Existem algumas suposições sobre a existência de alguém que tenha inspirado Robin Hood ou sobre a existência do próprio bandido-herói, mas nenhuma delas é sustentada por fatos concretos. Tendo isso em mente, me surpreendeu a possibilidade levantada pelo historiador Patrick Boucheron em "Como se Revoltar", livreto breve (são só 64 páginas) e precioso que a Editora 34 acaba de publicar no país. A obra traz uma conferência de Boucheron proferida em 2016 sobre o ato de se rebelar na Idade Média, período no qual o estudioso é especialista.

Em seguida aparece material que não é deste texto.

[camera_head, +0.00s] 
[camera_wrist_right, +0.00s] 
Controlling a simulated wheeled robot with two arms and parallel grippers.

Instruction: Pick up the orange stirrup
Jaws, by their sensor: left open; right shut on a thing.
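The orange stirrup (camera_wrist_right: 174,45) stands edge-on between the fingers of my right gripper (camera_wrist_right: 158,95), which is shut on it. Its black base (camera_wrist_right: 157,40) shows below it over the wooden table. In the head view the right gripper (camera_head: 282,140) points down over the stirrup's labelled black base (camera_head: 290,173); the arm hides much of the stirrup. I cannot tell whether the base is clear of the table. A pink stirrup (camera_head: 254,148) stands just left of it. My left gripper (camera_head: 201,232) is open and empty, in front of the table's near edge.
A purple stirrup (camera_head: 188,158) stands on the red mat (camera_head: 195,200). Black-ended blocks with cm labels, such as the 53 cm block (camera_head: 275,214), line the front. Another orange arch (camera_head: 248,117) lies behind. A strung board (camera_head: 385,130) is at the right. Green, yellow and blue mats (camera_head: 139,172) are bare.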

Em certo momento do discurso, Boucheron foca em dois personagens bem conhecidos do grande público: o cavaleiro medieval Ivanhoé, criado no século 19 pelo escritor Walter Scott, e o famoso Robin Hood. Contrapondo um ao outro, veja o que o historiador diz:

"Então esse Robin Hood, bandido de bom coração que se escondia na floresta com seu alegre bando para fugir do sheriff de Nottingham, existiu mesmo? Talvez não exatamente como reza a lenda, mas bem mais do que Ivanhoé, esse sim uma pura criação romanesca. Robin Hood é o nome de uma construção mitológica, isto é, de um conjunto de recordações interligadas (com diferentes personagens, diferentes aventuras e diferentes lugares) e dignas de memória".

Digno de nota mesmo é o que vem a seguir. Diferente da imagem que muitos fazem da figura do ladrão que tira dos ricos para dar aos mais necessitados, o historiador aponta que se existiram pessoas que serviram de base para a criação do personagem, estas pertenciam à pequena nobreza da Inglaterra. Seriam barões que se revoltaram contra um rei ironicamente chamado de João Sem-Terra, que perdeu uma importante batalha contra a França em 1214.

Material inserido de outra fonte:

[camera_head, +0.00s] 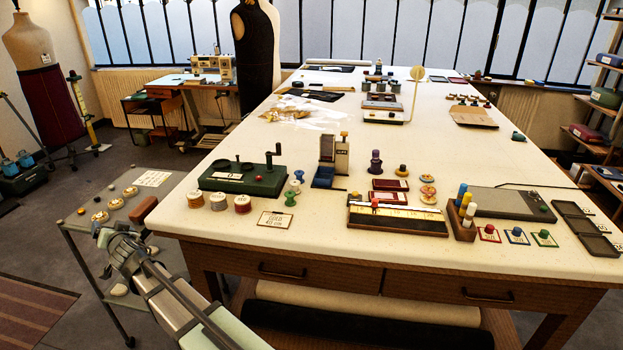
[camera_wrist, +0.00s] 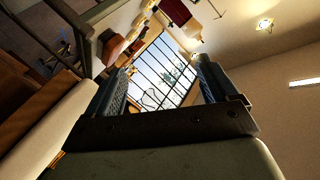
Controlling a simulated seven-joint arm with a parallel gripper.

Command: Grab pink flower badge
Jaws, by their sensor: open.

"A história de Robin Hood relata essa importante encruzilhada na história europeia, o momento em que os barões ingleses se revoltaram contra o rei por causa do resultado desfavorável da batalha […]. Em nome de quê? Em nome do interesse geral do qual os nobres se acham os defensores naturais – entende-se com isso que eles gozam de uma disposição natural para o bem público, porque nasceram assim, herdaram isso e, por sua vez, vão legar essa disposição pelo sangue".

Sim, segundo o historiador, Robin Hood representaria não uma revolta dos pobres contra os ricos, mas dos abastados contra os mais abastados ainda, a revolta da nobreza contra a realeza. Nesse sentido, Boucheron ainda faz um complemento partindo da Idade Média para tentar entender quem são os grupos que lideram revoltas ao longo da história. O parecer me soa pertinente para um país que vive esperando uma espécie de insurreição dos mais pobres, daqueles que precisam sobreviver a cada dia:

"Simplificando muito, diria o seguinte: nas cidades, o revoltado típico era o artesão especializado, instruído, inserido em uma rede de solidariedade e de politização, ou seja, ele podia ler e ouvir discursos políticos de reivindicação social, sob a forma de texto, de imagens ou de canções. Ele podia participar dos debates, refletir sobre os discursos e articulá-los numa visão de mundo e de regras de ação para transformá-lo. Nosso revoltado típico não é pobre, mas teme a pobreza. As grandes revoltas raramente acontecem no auge da depressão: quando tudo vai muito mal, cada um se preocupa primeiro com a própria sobrevivência. Mas, quando uma mudança de conjuntura se esboça, quando, a um período de relativo bem-estar, sucede a ameaça de um empobrecimento generalizado, a situação se torna perigosa para o poder em vigor".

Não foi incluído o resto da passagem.